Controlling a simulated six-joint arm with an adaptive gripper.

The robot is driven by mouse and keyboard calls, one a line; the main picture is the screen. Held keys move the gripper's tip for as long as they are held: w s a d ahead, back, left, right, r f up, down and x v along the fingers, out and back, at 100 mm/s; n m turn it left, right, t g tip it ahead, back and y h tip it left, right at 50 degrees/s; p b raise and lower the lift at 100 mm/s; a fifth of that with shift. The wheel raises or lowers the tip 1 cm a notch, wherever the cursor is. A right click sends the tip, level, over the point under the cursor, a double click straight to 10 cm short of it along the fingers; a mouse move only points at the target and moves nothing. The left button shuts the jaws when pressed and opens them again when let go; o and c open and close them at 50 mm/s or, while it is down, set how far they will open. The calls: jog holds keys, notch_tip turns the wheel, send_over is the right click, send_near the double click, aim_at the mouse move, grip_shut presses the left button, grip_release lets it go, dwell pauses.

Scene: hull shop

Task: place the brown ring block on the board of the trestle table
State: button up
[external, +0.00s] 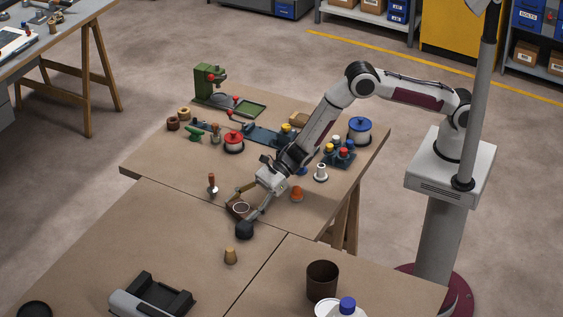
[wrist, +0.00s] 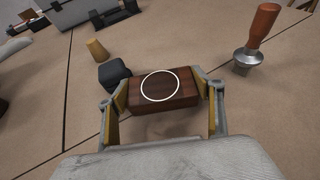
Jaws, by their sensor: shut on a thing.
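The brown ring block (wrist: 180,96) is a dark reddish-brown wooden block with a white ring on its top. My gripper (wrist: 162,101) is shut on it, one finger at each side. In the external view the block (external: 240,208) and my gripper (external: 243,212) are by the seam between the upper and lower boards. The gap below the block is hard to judge. The upper board (external: 165,160) has wooden trestle legs (external: 347,217) at its right side and carries many items at its far side. Another table with wooden trestle legs (external: 93,68) stands at the far left.
A dark grey block (external: 244,230) is close beside one finger. A white-and-dark spool (external: 321,173) and red spool (external: 233,142) stand farther back. The lower board's left part (external: 120,235) is clear.

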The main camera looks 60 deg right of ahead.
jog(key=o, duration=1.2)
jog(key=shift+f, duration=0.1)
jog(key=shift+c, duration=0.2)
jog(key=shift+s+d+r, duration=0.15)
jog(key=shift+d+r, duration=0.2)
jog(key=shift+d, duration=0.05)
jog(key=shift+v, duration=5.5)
_ _ _ _ _ _ _
> _AIM_
Make an exact copy of all the material, but keep the pictures out of it.

> _EXERCISE RESPONSE_
Controlling a simulated six-joint arm with an adaptive gripper.

The robot is driven by mouse and keyboard calls, one a line; the main picture is the screen. Held keys move the gripper's tip for as long as they are held: w s a d ahead, back, left, right, r f up, down and x v along the fingers, out and back, at 100 mm/s; n m turn it left, right, t g tip it ahead, back and y h tip it left, right at 50 degrees/s; p b raise and lower the lift at 100 mm/s; a fifth of that with shift. The wheel raises or lowers the tip 1 cm a notch, wherever the cursor is. A right click sends the tip, level, over the point under the cursor, a double click straight to 10 cm short of it along the fingers; a mouse move only points at the target and moves nothing. The left button shuts the jaws when pressed and opens them again when let go; o and c open and close them at 50 mm/s or, while it is down, set how far they will open. The calls: jog holds keys, notch_tip turns the wheel, send_over is the right click, send_near the double click, aim_at the mouse move, grip_shut presses the left button, grip_release lets it go, dwell pauses.

Scene: hull shop

Task: place the brown ring block on the board of the trestle table
State: button up
[external, +0.00s] 
[wrist, +0.00s] 
Jaws, by their sensor: shut on a thing.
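The brown ring block (wrist: 180,96) is a dark reddish-brown wooden block with a white ring on its top. My gripper (wrist: 162,101) is shut on it, one finger at each side. In the external view the block (external: 240,208) and my gripper (external: 243,212) are by the seam between the upper and lower boards. The gap below the block is hard to judge. The upper board (external: 165,160) has wooden trestle legs (external: 347,217) at its right side and carries many items at its far side. Another table with wooden trestle legs (external: 93,68) stands at the far left.
A dark grey block (external: 244,230) is close beside one finger. A white-and-dark spool (external: 321,173) and red spool (external: 233,142) stand farther back. The lower board's left part (external: 120,235) is clear.

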The main camera looks 60 deg right of ahead.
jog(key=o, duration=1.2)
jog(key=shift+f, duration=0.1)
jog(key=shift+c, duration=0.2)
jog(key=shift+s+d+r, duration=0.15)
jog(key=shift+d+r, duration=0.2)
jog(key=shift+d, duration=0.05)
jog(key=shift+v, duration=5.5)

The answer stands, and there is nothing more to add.